Let’s accept the painful fact that there are entries that are treated as the main course, and the others that are only seen as indies. If the mainstreams are not even worth watching, audiences will likely perceive that the indies are not good enough as well, which is somewhat wrong.

Most of the time,  indies are even ten times or more better than the ones created with millions of pesos. Imagine, watching a movie that is full of indirect advertising, displaying names of products both in the foreground and back. Sacrificing the presentation and the visual aesthetic just for sponsorship is just a big jeer to the viewers.

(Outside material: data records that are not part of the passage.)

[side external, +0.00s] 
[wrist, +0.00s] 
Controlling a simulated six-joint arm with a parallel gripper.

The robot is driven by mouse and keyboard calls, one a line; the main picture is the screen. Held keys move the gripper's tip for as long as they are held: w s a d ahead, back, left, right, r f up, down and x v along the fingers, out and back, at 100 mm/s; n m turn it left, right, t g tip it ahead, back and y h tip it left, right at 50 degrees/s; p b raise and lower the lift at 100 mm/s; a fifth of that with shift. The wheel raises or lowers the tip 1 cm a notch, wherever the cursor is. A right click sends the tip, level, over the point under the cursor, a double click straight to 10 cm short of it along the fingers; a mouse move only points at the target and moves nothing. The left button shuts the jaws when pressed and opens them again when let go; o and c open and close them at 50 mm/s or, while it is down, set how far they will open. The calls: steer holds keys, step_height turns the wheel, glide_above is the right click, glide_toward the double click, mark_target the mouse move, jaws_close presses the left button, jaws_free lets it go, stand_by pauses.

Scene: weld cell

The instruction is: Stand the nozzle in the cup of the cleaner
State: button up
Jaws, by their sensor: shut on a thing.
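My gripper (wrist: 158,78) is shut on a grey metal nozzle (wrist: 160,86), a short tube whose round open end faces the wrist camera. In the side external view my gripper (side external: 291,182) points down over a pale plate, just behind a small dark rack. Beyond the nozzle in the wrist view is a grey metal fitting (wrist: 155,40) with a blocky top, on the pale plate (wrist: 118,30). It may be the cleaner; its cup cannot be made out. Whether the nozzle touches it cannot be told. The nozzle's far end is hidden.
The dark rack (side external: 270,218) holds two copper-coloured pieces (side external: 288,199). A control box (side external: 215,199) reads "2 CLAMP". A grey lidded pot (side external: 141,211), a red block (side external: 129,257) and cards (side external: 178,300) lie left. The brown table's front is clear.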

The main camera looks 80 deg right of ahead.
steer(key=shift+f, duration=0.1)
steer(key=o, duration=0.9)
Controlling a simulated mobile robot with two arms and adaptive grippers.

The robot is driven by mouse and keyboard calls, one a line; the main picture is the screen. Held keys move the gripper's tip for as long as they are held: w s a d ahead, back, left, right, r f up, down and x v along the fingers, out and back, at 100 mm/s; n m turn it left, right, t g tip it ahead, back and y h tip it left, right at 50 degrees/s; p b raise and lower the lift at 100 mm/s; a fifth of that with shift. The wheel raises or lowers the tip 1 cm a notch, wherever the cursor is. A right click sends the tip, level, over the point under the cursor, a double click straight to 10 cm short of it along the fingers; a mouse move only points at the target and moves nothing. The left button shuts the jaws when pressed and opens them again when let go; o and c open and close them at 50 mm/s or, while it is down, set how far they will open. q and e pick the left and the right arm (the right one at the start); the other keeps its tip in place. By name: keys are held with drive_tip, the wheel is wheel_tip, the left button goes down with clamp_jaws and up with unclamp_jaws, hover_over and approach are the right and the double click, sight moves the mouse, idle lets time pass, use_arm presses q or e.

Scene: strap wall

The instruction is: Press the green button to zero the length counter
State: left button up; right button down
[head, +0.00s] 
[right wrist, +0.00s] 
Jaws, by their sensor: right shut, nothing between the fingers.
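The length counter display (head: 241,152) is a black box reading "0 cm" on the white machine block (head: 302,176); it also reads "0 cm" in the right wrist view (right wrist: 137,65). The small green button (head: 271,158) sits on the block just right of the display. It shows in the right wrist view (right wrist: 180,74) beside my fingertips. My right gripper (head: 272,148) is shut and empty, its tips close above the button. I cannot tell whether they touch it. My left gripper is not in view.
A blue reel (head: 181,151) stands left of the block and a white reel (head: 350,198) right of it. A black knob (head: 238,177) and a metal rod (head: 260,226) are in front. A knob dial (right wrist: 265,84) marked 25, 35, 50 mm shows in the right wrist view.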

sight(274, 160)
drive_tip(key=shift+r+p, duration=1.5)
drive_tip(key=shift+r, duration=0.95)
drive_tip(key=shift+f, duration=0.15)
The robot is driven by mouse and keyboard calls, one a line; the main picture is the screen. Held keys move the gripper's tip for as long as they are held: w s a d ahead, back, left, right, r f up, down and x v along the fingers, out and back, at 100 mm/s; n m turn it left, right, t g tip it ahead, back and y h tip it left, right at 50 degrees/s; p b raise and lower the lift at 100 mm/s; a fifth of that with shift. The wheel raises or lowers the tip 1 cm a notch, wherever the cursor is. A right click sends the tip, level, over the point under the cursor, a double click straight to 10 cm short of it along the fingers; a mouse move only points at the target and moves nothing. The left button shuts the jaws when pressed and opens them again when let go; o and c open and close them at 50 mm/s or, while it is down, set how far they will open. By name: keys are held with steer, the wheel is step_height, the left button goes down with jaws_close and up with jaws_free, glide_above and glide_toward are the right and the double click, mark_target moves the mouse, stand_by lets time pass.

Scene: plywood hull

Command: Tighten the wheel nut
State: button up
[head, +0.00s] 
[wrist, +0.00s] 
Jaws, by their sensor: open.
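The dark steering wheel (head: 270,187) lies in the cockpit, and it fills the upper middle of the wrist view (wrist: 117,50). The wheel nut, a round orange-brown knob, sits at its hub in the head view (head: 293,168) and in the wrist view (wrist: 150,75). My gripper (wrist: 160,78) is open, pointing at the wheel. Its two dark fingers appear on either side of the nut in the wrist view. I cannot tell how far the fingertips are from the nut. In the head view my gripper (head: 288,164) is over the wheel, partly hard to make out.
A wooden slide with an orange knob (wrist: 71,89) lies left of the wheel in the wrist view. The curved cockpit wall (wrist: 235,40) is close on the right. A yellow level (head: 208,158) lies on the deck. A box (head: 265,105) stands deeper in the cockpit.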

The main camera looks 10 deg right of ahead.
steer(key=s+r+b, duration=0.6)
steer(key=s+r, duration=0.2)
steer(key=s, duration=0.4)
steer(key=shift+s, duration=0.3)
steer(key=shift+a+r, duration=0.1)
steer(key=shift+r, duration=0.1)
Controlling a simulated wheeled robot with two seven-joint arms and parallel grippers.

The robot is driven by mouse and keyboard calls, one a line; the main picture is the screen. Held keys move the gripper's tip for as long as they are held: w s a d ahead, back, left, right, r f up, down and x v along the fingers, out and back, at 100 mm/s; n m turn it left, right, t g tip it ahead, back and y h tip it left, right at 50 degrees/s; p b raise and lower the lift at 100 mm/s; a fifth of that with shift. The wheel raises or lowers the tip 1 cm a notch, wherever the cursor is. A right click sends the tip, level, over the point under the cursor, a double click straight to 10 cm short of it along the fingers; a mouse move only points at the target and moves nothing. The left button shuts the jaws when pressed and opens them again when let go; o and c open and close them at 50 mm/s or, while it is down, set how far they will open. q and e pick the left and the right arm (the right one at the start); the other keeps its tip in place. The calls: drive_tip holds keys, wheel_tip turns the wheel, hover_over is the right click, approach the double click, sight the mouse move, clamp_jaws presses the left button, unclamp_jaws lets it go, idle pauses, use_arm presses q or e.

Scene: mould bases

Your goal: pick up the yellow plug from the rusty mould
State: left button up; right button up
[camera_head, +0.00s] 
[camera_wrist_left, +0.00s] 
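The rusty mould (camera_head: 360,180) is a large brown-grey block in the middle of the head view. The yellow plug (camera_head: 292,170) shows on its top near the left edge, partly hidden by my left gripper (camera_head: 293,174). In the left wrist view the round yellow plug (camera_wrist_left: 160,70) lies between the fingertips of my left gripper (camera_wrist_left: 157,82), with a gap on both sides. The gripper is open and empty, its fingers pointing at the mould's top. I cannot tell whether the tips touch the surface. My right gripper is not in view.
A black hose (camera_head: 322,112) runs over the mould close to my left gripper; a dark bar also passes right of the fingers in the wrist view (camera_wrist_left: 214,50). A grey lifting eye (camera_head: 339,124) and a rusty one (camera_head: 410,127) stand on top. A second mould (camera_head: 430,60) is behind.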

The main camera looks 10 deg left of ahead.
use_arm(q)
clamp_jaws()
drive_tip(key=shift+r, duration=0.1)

Making the wound deeper is the poor storyline and the lack of art. There are the gasgas stories; action scenes in comedy style, love stories that gives you goose bumps, a married man cheating on his wife, etc. Too much novelty and predictability makes the film a trash, too corny. The cinematography is too conventional, obviously tagging the director of photography (DOP) ignorant of fresh angles and focusing in the industry. Sorry, not so sorry, but the creators and their production teams need to take these criticisms, in order not to make the same mistakes they do over and over again.

Giant face palm to some, not all, past entries and move on. Let’s just hope for a full-of-quality pictures they will show this holiday and looking forward into the absence of korni.